EXERCISE DIRECTIONS: Every line from the first one to the line containing "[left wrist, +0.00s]" should be echoed exactly; leave out the rest.

Rows from a robot dataset:
__________

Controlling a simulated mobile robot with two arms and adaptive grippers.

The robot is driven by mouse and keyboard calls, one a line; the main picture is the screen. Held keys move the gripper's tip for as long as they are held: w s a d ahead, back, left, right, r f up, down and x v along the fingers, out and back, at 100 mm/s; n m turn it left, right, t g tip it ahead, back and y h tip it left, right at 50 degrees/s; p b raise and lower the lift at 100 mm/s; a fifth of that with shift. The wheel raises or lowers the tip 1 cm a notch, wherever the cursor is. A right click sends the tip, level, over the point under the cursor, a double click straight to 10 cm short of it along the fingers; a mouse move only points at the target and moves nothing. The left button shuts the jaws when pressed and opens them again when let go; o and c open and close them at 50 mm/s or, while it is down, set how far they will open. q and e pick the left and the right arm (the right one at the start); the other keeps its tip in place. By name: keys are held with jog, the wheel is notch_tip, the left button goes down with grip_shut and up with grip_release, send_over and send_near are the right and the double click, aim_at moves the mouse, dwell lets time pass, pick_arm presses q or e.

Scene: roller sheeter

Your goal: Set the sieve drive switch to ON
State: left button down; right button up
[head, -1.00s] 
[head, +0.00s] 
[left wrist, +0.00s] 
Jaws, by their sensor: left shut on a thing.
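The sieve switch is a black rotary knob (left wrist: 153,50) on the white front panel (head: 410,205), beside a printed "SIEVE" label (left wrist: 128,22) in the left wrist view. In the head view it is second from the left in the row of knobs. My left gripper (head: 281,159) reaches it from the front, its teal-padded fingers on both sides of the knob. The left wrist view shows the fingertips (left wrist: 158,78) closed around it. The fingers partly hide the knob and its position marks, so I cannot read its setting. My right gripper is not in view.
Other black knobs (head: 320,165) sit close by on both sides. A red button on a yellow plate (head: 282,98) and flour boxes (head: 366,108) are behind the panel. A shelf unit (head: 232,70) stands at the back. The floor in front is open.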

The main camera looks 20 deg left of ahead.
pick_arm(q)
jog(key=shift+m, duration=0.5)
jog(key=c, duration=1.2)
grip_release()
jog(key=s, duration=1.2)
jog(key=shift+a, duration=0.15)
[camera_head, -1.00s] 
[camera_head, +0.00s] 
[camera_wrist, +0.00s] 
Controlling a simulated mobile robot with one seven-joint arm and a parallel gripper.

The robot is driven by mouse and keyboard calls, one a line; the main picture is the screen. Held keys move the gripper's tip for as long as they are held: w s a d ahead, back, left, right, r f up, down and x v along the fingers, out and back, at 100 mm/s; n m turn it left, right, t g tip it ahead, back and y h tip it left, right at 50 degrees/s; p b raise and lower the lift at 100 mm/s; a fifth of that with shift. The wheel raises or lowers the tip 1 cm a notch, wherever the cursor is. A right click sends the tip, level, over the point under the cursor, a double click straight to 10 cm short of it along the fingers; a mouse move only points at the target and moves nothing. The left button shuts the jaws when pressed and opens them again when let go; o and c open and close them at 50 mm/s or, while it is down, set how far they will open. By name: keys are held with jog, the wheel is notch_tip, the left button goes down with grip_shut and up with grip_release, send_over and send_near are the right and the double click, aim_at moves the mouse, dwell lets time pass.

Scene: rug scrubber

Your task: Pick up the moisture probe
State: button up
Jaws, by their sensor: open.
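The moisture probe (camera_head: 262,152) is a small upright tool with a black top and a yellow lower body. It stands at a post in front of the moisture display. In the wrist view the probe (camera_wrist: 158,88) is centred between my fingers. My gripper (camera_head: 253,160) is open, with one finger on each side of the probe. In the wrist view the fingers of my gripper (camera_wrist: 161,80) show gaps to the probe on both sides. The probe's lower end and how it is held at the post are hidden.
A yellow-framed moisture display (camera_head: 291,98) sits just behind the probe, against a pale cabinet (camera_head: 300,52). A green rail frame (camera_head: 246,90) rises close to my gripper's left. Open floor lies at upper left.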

__________

FINAL RESULT:
Controlling a simulated mobile robot with two arms and adaptive grippers.

The robot is driven by mouse and keyboard calls, one a line; the main picture is the screen. Held keys move the gripper's tip for as long as they are held: w s a d ahead, back, left, right, r f up, down and x v along the fingers, out and back, at 100 mm/s; n m turn it left, right, t g tip it ahead, back and y h tip it left, right at 50 degrees/s; p b raise and lower the lift at 100 mm/s; a fifth of that with shift. The wheel raises or lowers the tip 1 cm a notch, wherever the cursor is. A right click sends the tip, level, over the point under the cursor, a double click straight to 10 cm short of it along the fingers; a mouse move only points at the target and moves nothing. The left button shuts the jaws when pressed and opens them again when let go; o and c open and close them at 50 mm/s or, while it is down, set how far they will open. q and e pick the left and the right arm (the right one at the start); the other keeps its tip in place. By name: keys are held with jog, the wheel is notch_tip, the left button goes down with grip_shut and up with grip_release, send_over and send_near are the right and the double click, aim_at moves the mouse, dwell lets time pass, pick_arm presses q or e.

Scene: roller sheeter

Your goal: Set the sieve drive switch to ON
State: left button down; right button up
[head, -1.00s] 
[head, +0.00s] 
[left wrist, +0.00s] 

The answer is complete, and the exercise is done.